* begin *

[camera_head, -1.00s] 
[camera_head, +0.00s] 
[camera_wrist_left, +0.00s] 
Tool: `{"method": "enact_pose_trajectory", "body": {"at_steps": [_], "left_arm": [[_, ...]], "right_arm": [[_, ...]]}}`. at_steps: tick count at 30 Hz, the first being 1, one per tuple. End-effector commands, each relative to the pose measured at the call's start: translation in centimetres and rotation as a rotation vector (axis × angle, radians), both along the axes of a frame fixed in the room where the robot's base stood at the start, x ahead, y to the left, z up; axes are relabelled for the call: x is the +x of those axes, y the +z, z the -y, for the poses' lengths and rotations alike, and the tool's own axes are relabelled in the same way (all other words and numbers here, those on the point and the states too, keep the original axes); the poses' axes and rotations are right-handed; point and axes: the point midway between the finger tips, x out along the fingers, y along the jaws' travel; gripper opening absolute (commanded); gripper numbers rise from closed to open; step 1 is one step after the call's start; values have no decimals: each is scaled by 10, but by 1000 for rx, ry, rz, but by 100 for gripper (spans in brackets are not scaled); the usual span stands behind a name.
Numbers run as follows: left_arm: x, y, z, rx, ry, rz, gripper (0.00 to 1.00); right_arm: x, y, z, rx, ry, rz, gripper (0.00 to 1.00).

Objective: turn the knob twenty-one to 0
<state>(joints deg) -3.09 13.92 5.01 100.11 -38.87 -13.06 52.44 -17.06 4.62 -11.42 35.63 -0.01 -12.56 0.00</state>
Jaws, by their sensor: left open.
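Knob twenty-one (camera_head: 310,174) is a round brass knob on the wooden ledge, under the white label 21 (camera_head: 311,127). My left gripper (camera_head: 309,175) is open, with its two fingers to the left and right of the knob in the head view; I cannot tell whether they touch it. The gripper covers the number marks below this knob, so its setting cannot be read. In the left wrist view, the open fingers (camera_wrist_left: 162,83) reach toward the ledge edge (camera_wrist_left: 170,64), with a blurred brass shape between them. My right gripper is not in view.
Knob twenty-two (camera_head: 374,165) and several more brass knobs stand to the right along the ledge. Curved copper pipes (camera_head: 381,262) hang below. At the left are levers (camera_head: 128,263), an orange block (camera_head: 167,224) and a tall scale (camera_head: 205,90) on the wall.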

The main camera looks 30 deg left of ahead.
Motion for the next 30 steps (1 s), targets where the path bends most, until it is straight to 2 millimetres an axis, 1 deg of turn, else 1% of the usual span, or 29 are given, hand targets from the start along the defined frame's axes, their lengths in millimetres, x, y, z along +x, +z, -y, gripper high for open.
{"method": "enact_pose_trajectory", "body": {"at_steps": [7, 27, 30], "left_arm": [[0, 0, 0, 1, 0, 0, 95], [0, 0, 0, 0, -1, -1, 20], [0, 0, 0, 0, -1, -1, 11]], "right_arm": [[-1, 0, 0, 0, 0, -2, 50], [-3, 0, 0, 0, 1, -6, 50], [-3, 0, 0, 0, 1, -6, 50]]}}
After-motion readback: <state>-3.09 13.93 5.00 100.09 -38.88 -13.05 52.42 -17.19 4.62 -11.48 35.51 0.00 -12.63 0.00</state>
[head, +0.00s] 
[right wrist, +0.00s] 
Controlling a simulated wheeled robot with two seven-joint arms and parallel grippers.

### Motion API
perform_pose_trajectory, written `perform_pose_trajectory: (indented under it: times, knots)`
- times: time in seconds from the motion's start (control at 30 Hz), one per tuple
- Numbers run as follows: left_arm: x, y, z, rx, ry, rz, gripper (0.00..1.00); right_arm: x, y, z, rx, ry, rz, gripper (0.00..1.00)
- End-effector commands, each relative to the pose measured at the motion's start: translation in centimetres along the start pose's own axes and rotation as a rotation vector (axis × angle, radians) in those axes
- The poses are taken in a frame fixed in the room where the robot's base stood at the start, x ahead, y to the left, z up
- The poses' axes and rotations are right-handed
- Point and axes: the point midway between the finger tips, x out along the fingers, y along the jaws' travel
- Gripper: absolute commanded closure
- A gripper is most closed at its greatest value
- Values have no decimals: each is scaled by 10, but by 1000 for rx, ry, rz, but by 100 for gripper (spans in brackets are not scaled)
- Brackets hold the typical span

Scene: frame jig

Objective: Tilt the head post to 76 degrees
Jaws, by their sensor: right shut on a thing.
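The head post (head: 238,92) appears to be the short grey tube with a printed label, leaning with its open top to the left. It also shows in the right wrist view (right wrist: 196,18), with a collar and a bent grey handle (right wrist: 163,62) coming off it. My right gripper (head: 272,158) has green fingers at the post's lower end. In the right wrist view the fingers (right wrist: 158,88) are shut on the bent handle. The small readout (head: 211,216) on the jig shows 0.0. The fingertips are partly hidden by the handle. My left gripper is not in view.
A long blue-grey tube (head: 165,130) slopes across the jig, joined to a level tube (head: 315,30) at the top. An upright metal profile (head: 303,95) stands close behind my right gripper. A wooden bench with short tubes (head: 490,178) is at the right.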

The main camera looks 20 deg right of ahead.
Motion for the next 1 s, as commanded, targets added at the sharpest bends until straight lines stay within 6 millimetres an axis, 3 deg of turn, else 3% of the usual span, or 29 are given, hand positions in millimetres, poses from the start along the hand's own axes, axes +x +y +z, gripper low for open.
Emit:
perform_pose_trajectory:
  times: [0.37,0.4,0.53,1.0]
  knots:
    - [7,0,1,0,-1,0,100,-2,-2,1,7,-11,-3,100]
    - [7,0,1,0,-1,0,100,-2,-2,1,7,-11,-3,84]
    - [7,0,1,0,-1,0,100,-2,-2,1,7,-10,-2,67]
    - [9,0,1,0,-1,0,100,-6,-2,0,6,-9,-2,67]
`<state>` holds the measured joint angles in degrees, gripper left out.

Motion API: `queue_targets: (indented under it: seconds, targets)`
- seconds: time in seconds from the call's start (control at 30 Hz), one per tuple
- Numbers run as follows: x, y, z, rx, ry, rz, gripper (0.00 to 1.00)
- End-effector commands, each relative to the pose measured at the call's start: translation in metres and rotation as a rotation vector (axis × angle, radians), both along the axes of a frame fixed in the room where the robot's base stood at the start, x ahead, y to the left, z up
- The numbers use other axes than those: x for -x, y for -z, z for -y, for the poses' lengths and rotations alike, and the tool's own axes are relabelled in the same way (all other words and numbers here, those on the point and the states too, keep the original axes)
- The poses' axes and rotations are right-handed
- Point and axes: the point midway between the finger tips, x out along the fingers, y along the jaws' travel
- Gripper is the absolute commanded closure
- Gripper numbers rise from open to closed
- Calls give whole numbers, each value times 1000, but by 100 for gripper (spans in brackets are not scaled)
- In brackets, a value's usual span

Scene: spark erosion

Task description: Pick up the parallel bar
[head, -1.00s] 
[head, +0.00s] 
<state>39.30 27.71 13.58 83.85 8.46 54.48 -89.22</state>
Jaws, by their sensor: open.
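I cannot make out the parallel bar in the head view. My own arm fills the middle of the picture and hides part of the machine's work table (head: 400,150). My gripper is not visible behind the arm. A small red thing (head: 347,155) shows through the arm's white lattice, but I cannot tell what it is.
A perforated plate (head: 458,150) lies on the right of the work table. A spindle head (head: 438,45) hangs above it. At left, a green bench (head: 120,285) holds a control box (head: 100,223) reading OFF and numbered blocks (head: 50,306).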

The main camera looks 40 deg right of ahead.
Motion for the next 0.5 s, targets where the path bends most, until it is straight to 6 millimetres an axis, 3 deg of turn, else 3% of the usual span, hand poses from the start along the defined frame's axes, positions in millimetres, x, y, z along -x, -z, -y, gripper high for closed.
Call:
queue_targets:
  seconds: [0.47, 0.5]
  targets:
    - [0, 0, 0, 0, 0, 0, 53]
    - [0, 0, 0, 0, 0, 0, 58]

* end *

• What to produce: Take every line that includes the string "follows" and copy it.

• Result of the task:
Numbers run as follows: left_arm: x, y, z, rx, ry, rz, gripper (0.00 to 1.00); right_arm: x, y, z, rx, ry, rz, gripper (0.00 to 1.00).
- Numbers run as follows: left_arm: x, y, z, rx, ry, rz, gripper (0.00..1.00); right_arm: x, y, z, rx, ry, rz, gripper (0.00..1.00)
- Numbers run as follows: x, y, z, rx, ry, rz, gripper (0.00 to 1.00)

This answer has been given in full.